(Robot episode records)
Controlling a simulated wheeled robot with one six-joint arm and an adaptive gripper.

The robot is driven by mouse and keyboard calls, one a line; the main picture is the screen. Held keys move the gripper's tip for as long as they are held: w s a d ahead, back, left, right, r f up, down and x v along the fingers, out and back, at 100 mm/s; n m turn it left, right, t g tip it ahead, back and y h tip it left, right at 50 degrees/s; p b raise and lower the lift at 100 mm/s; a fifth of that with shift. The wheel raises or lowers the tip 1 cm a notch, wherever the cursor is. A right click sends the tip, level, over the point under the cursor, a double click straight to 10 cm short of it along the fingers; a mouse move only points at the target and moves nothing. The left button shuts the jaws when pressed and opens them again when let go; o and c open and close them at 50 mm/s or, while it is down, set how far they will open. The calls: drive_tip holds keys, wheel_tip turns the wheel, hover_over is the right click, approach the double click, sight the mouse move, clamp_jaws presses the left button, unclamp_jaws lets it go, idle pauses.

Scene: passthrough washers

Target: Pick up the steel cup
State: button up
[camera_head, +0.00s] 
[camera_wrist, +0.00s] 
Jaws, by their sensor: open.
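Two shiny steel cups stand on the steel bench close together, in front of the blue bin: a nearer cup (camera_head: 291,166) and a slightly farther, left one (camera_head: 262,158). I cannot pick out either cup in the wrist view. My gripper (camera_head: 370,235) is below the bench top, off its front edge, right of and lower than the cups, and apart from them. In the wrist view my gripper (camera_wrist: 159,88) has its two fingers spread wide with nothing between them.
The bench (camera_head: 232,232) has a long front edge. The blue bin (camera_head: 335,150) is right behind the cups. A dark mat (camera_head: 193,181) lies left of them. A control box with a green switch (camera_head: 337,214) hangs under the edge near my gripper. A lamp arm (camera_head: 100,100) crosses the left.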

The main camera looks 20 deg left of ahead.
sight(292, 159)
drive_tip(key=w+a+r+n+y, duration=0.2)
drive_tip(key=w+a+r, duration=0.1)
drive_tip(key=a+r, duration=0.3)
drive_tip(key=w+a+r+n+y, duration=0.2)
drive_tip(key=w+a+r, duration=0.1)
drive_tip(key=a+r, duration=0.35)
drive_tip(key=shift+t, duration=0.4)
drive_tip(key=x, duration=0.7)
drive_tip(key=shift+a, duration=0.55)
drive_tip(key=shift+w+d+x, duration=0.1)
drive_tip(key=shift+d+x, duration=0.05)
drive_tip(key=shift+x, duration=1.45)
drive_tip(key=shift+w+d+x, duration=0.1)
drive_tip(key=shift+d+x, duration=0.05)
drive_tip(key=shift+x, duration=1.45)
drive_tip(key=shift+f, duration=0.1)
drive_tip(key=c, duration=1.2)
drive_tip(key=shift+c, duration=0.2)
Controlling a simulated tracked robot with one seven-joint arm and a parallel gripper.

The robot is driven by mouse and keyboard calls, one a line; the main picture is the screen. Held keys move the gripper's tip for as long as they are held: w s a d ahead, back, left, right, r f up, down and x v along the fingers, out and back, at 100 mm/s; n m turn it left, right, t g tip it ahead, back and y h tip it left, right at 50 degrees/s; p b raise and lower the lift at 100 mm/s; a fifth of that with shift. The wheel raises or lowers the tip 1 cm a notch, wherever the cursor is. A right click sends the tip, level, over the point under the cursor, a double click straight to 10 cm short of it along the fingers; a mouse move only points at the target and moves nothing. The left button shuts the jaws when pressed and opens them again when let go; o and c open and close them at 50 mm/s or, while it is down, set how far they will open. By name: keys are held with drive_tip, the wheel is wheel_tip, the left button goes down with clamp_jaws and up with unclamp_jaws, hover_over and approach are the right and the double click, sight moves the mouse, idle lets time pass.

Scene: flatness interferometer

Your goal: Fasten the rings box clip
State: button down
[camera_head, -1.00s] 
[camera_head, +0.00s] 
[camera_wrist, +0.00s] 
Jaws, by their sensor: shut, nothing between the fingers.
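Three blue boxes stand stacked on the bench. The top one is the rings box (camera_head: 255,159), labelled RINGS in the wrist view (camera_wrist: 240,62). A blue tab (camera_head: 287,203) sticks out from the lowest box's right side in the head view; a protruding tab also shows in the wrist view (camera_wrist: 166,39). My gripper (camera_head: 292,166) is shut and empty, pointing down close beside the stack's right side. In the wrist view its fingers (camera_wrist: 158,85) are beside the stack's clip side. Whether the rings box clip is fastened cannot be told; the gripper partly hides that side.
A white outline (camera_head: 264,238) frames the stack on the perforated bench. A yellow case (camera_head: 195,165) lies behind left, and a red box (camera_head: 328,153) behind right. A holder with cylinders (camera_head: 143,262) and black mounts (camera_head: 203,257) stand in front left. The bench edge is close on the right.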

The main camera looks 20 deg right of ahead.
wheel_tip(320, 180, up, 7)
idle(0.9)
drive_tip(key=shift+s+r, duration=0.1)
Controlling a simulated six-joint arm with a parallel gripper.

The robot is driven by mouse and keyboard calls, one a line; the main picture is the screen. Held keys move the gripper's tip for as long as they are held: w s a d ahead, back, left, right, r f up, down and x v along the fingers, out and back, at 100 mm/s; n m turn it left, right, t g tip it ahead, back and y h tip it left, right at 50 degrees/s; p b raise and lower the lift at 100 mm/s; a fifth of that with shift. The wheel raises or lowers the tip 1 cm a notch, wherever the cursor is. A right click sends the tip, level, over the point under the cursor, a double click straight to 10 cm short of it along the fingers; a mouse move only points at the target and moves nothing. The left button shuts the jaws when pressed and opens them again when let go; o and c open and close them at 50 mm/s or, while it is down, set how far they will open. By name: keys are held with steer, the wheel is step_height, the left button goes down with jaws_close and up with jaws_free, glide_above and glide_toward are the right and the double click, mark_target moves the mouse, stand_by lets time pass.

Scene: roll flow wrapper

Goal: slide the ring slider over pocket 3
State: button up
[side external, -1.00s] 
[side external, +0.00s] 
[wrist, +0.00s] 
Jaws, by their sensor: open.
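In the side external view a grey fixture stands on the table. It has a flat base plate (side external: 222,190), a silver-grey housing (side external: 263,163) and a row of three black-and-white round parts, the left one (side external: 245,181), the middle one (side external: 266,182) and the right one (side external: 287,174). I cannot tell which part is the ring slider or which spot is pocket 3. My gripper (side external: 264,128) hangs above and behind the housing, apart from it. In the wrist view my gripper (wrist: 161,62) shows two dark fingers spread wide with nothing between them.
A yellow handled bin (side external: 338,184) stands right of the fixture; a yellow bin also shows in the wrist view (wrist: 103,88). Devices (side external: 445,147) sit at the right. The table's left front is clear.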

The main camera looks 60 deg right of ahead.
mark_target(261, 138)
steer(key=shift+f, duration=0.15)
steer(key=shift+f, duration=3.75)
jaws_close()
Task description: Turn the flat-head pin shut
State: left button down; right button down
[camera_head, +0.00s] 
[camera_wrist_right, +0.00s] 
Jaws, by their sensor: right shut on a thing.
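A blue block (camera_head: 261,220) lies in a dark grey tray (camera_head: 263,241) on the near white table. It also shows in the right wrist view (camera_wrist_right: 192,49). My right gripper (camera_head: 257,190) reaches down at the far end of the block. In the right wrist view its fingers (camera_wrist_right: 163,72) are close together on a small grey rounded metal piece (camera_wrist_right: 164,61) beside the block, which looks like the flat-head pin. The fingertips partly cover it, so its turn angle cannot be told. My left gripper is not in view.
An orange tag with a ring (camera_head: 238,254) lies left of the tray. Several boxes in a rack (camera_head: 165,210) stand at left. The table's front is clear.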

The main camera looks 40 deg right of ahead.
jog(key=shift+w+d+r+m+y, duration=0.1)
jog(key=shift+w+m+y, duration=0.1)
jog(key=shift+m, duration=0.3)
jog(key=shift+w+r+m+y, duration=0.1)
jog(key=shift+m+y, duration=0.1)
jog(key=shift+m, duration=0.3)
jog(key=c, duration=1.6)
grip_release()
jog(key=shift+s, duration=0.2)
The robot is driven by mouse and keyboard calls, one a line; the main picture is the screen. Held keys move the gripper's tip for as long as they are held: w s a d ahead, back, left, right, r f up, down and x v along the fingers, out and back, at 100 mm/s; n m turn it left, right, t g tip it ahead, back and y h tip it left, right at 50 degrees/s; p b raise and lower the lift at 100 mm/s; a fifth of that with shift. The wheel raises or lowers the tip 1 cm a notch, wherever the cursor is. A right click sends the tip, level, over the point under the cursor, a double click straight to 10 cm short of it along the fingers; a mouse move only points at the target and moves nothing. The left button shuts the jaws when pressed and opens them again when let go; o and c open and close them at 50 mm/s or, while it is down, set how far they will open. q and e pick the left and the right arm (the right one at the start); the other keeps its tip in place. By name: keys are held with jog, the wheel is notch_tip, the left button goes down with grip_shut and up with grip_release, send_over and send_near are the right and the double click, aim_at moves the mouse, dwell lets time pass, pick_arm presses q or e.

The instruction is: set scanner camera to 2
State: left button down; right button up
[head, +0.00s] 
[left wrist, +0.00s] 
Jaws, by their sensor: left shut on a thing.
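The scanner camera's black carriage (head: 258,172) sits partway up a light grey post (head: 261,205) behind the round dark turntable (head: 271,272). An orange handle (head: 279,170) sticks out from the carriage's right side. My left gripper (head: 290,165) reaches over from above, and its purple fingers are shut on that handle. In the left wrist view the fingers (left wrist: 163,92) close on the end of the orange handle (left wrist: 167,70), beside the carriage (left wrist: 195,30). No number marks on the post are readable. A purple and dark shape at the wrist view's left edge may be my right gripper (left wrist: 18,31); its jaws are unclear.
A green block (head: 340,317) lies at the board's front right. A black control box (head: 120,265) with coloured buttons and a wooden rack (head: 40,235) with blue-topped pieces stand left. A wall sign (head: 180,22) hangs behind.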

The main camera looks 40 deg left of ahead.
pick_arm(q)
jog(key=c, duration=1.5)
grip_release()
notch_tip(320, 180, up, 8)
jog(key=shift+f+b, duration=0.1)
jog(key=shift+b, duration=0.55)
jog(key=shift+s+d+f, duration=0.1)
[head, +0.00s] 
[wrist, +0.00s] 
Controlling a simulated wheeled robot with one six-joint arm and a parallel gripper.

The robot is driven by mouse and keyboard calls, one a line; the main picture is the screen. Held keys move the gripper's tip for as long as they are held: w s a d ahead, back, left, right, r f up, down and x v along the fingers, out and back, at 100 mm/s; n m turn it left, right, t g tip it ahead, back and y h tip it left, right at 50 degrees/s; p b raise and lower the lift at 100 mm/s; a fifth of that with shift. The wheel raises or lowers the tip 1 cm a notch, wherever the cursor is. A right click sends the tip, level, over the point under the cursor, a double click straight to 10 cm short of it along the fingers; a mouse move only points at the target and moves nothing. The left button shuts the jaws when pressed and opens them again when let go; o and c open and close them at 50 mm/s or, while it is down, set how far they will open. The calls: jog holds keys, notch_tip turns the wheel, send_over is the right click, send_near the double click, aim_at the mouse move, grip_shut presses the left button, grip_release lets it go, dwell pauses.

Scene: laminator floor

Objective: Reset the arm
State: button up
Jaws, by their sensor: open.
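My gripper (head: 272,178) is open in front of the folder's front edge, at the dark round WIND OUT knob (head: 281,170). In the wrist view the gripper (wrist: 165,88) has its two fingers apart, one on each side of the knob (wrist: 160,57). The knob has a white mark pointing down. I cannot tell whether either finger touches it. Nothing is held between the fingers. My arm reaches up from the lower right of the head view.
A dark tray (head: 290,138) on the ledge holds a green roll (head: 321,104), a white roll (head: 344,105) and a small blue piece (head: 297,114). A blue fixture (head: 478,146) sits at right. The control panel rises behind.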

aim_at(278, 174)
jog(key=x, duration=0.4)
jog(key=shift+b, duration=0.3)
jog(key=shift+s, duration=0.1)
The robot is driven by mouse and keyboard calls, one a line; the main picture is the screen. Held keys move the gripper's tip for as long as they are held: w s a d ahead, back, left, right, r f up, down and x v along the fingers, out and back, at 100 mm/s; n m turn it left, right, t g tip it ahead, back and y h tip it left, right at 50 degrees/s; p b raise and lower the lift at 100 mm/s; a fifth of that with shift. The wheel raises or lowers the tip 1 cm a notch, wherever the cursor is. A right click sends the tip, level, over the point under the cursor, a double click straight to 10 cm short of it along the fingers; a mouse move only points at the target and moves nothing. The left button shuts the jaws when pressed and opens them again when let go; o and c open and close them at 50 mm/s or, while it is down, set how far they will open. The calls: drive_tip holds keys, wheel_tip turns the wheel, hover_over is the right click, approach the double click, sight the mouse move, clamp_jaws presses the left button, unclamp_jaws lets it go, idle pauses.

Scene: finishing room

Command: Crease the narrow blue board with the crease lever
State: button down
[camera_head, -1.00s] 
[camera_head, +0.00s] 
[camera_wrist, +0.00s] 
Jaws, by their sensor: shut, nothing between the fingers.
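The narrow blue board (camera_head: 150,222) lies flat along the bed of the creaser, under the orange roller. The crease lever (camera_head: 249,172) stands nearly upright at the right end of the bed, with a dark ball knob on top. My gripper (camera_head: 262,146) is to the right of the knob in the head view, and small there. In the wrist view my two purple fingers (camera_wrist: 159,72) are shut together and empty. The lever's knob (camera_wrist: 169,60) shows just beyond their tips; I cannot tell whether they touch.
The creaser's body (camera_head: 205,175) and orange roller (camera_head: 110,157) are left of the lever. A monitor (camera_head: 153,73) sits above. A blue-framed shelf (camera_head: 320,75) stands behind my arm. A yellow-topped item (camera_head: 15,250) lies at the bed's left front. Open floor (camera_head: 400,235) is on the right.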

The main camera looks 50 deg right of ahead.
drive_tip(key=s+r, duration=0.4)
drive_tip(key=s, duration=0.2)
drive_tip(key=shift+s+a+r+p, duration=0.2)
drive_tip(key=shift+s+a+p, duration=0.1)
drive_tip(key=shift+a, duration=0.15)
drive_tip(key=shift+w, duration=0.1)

● **Directive**: Tally the lines containing "Scene". Provide the number without any other words.

● **Exercise answer**: 5